Andy Cross / The Denver Post
Cliff Grassmick / Staff Photographer
Tad Boyle couldn’t contain his emotions.
Colorado basketball fans are well within their rights to debate the merit of the perpetual five-year contract the leader of the CU basketball program works under thanks to athletic director Rick George’s annual invoking of the contract’s automatic one-year extension. The same goes for the latest pay bump that will give $1.8 million and change per year to a coach who more than likely will finish his ninth season at the helm with just one NCAA Tournament win to his credit.
It’s a fascinating and somewhat original debate. How much bank does a coach earn for lifting a middling program to previously unseen heights — in Boyle’s case, an NIT Final Four and four NCAA Tournament berths in his first six seasons — when the luster of that run begins to fade?
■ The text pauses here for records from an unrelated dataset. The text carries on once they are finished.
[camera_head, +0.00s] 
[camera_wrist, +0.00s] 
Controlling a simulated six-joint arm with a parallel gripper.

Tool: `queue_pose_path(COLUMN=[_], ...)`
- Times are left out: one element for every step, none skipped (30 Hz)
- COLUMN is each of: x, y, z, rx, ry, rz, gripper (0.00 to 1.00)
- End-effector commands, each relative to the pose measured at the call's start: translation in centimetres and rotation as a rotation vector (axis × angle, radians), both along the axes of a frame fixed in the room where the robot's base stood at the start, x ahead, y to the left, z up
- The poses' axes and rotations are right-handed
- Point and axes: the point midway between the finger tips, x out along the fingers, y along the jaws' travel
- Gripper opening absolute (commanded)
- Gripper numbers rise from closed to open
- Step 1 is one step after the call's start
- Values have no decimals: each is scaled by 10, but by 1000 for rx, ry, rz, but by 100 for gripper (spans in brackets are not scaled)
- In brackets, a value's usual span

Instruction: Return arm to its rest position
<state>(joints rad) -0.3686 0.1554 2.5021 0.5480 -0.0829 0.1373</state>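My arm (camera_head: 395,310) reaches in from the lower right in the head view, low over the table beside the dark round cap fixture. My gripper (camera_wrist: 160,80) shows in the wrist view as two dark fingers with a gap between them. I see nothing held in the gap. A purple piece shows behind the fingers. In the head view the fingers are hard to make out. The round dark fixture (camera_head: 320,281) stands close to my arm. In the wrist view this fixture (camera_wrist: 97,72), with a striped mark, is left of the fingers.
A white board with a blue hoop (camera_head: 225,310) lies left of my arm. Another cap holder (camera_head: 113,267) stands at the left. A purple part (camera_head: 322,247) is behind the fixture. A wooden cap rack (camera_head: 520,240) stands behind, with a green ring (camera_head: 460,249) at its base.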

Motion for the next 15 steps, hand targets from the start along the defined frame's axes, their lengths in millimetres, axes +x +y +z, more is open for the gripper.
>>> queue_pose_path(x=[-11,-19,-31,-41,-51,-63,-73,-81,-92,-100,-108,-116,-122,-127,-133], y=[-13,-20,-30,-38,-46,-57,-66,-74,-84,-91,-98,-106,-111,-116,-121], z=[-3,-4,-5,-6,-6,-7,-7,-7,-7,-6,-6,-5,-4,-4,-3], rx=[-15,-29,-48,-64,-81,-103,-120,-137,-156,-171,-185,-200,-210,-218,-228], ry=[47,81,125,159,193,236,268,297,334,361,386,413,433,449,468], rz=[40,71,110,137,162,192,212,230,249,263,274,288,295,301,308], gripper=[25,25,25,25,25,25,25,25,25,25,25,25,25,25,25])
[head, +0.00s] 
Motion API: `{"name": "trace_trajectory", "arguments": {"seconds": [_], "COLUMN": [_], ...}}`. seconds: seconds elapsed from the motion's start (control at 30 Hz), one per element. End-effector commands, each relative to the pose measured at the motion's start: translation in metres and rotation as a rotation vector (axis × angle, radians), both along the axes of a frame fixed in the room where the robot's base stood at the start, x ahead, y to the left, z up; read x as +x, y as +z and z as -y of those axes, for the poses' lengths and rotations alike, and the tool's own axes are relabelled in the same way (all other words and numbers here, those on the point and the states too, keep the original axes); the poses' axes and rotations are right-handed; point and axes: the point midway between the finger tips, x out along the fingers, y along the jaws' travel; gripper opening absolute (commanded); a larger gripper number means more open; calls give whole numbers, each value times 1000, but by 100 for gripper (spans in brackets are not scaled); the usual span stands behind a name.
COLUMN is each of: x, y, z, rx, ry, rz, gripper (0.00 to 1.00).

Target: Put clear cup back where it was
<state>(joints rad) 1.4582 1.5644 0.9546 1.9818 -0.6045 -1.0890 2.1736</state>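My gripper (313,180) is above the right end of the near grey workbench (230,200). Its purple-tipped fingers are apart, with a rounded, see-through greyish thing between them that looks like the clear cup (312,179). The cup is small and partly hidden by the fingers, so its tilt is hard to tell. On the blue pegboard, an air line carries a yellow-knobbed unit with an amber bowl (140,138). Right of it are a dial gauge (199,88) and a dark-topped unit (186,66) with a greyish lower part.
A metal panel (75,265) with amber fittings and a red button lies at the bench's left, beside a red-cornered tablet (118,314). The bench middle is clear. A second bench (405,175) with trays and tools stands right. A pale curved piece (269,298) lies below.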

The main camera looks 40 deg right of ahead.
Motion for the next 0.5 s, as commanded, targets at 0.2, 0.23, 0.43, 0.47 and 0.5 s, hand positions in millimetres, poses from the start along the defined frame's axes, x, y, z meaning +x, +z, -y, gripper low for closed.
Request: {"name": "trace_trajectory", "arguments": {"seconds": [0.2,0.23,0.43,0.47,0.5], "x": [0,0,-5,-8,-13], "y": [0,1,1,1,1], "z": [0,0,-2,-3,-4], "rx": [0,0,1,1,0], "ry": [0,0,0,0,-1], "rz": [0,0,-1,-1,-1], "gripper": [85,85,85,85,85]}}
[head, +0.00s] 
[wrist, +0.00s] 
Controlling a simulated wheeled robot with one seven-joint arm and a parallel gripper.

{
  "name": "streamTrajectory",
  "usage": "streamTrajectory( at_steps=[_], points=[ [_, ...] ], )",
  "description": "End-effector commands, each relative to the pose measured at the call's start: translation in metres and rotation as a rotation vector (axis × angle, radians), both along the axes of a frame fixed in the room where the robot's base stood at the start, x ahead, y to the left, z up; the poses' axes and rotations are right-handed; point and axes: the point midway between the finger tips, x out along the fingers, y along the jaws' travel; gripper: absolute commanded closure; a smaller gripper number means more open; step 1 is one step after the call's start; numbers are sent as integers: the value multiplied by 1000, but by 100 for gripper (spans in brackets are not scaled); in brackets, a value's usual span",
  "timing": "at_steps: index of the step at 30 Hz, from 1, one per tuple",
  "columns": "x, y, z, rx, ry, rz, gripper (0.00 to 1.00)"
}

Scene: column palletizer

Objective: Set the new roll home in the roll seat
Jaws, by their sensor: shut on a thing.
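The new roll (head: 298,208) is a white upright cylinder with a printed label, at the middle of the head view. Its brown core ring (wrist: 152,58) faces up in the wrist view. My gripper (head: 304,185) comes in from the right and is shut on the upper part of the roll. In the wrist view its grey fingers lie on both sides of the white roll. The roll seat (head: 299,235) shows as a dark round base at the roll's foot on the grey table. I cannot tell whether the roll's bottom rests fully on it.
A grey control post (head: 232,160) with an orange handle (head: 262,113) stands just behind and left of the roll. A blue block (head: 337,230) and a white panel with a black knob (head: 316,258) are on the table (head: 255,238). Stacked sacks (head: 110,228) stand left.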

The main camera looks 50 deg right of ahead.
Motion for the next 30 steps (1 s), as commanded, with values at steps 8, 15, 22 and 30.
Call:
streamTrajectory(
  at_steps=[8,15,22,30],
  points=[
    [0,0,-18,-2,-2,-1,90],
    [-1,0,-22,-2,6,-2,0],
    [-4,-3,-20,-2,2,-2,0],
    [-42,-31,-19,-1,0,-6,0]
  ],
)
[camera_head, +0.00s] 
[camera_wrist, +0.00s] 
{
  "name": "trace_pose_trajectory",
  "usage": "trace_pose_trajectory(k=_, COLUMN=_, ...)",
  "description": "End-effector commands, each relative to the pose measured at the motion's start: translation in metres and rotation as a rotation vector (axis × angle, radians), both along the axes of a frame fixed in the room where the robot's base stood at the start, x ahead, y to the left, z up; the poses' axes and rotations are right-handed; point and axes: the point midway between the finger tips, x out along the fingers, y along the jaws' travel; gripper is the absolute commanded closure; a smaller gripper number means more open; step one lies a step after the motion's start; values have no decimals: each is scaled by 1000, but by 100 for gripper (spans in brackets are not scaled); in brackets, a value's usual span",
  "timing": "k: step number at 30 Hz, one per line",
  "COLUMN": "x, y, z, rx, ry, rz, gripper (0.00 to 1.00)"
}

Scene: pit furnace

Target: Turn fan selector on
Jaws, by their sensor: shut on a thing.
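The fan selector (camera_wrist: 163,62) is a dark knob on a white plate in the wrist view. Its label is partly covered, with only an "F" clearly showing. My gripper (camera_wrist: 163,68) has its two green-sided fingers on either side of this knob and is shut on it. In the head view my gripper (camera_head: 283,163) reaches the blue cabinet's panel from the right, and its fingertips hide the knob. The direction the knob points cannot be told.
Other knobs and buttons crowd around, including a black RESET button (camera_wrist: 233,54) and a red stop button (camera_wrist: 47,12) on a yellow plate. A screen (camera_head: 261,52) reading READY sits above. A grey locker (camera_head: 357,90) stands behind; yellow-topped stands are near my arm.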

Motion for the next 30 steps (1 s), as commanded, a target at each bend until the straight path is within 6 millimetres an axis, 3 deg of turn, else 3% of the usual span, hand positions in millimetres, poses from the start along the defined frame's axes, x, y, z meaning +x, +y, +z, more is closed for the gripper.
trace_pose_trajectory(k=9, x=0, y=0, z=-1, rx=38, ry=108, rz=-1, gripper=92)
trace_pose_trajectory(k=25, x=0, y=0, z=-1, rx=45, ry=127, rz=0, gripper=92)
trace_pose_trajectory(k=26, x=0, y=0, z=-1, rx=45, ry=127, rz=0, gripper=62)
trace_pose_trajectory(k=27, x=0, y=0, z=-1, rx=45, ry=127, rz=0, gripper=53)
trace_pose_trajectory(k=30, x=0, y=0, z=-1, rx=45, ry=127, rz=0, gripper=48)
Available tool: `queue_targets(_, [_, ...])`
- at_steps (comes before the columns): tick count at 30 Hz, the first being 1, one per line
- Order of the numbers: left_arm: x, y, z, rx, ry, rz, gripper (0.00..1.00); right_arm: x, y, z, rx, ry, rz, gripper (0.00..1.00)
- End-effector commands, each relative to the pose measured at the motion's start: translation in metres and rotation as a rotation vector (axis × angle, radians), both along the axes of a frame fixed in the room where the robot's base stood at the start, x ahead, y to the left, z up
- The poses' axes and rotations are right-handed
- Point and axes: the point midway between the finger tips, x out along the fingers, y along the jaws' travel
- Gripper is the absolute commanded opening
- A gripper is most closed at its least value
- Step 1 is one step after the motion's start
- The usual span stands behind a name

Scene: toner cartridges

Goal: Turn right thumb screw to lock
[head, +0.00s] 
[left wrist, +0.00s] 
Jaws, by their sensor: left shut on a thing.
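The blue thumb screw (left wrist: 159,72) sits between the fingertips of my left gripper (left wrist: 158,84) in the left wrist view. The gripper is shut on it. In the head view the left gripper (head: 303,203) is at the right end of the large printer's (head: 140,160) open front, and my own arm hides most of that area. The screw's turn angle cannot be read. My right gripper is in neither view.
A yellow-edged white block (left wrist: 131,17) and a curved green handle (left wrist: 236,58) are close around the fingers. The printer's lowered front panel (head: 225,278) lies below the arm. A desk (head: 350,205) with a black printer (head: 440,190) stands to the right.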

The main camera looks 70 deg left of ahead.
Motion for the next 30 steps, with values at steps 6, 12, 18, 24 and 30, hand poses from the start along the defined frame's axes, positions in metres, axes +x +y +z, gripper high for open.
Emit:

How much faith can be put into the potential of the near future, even as an injury-riddled rotation filled by youngsters seemingly is turning a corner at the right time of the season?
Yet this part of the equation isn’t up for debate: The sort of coach the “what-have-you-done-for-me-lately” crowd yearns for, a leader with NCAA tourney success highlighting his resume, won’t be coming to Boulder for $1.8 million per year. That figure that remains on the low end of the Pac-12 Conference pecking order. Moreover, love him or leave him, there is little chance Boyle’s replacement, whenever that day arrives, will have as deep-rooted a passion for the CU program as the Colorado born-and-bred Boyle.
Just look at last week’s postgame jubilation at USC.
Still stung by the Trojans’ rub-it-in-your face antics from a year earlier, Boyle couldn’t restrain himself once the clock ticked away, directing some emphatic fist-pumps toward the CU cheering section behind the Buffs’ bench (with his back turned to the USC bench, it should be noted) before beginning his walk through the postgame handshake line with a few more subtle fist pumps.
Sure, one can argue Boyle’s reaction was as petulant as the Trojans’ a year earlier. Yet given how rare a display it was from CU’s leader, as opposed to the scandal-riddled program being overseen by USC head coach Andy Enfield, Boyle deserves the benefit of the doubt. USC associate head coach Jason Hart apparently took umbrage at the reaction, jawing in Boyle’s face as they met in the handshake line. But if Hart’s feelings were hurt, there’s a phrase that comes to mind I can’t print here. It rhymes with “rough hit.”
If USC wants to be the sort of program that calls a timeout with 21 seconds left while holding a 12-point lead, and proceed to call a play for its two best players strictly to pad the score and rub it in, that’s the Trojans’ prerogative. More power to them. But when that opponent returns a year later and exacts a little payback…well, if that team celebrates on your floor, you’re required to shut up and take it.
The fact remains, Boyle isn’t going anywhere any time soon. When this year’s one-year extension was invoked at the turn of the new year, it elicited more than a few raised eyebrows. And deservedly so. The Buffs were coming off a listless showing at the Diamond Head Classic in Hawaii, and at that point the promised progression by the young and talented core wasn’t showing through at game time.
This week, when the Board of Regents approved an annual pay raise of about $380,500 for Boyle, it arrived with that young core riding a four-game winning streak it will take into Sunday night’s home date against Arizona. In the perpetually ragged Pac-12, the Buffs’ patchwork rotation certainly could fall off the table again in a matter of a few games. Yet if they continue this run — amid season-ending injuries, a significant academic suspension, and myriad growing pains — when it’s all said and done it could be considered the best coaching job of Boyle’s nine seasons in Boulder.
Fans can question the merits of Boyle’s annual extensions and the pay raise all they want. It’s a valid debate. Just don’t question how thickly the man’s blood runs black-and-gold.